Task to complete:
Skip the pictures. Set down, word for word, the lines from the start of the material up to and including the line with "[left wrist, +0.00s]".

Source material:
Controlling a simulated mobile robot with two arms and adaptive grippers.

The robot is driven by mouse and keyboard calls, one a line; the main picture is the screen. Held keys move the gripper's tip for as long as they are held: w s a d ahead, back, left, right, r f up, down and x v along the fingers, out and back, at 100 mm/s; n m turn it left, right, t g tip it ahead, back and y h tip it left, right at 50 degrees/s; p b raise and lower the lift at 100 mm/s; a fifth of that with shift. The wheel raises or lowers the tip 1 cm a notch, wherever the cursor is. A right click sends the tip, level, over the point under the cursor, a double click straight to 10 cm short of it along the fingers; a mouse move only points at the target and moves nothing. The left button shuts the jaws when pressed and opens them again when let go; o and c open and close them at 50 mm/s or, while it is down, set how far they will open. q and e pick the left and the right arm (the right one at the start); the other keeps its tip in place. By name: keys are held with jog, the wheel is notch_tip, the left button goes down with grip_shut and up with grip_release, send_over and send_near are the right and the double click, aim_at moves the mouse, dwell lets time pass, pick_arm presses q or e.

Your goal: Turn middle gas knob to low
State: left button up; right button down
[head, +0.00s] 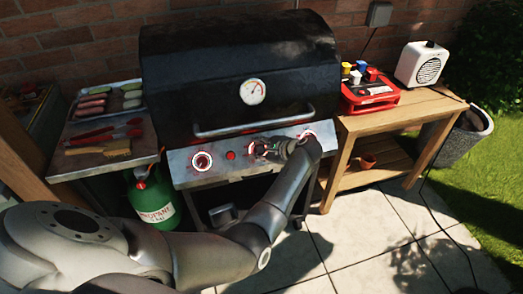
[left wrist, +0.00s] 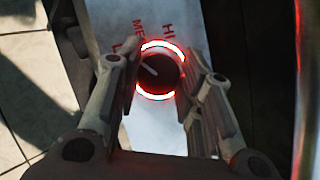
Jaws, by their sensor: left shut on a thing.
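In the left wrist view, the middle knob (left wrist: 158,74) is dark with a lit red-white ring. My left gripper's fingers (left wrist: 160,80) are shut on its two sides. The knob's white pointer line slants to the upper left of that picture. Red lettering, partly hidden by a finger, runs around the ring, with HI at the top.
The black grill lid (head: 235,75) is closed, with a handle (head: 253,124) just above the panel. A tray of food (head: 108,83) stands on the left side shelf. A green gas bottle (head: 152,200) stands below. A wooden table (head: 405,112) with a red caddy (head: 371,95) is at right.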

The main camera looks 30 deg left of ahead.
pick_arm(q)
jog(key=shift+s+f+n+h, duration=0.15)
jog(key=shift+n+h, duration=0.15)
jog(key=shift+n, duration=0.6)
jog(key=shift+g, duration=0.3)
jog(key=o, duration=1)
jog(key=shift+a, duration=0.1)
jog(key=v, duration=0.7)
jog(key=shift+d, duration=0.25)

Complete output:
Controlling a simulated mobile robot with two arms and adaptive grippers.

The robot is driven by mouse and keyboard calls, one a line; the main picture is the screen. Held keys move the gripper's tip for as long as they are held: w s a d ahead, back, left, right, r f up, down and x v along the fingers, out and back, at 100 mm/s; n m turn it left, right, t g tip it ahead, back and y h tip it left, right at 50 degrees/s; p b raise and lower the lift at 100 mm/s; a fifth of that with shift. The wheel raises or lowers the tip 1 cm a notch, wherever the cursor is. A right click sends the tip, level, over the point under the cursor, a double click straight to 10 cm short of it along the fingers; a mouse move only points at the target and moves nothing. The left button shuts the jaws when pressed and opens them again when let go; o and c open and close them at 50 mm/s or, while it is down, set how far they will open. q and e pick the left and the right arm (the right one at the start); the other keeps its tip in place. By name: keys are held with jog, the wheel is notch_tip, the left button goes down with grip_shut and up with grip_release, send_over and send_near are the right and the double click, aim_at moves the mouse, dwell lets time pass, pick_arm presses q or e.

Your goal: Turn middle gas knob to low
State: left button up; right button down
[head, +0.00s] 
[left wrist, +0.00s] 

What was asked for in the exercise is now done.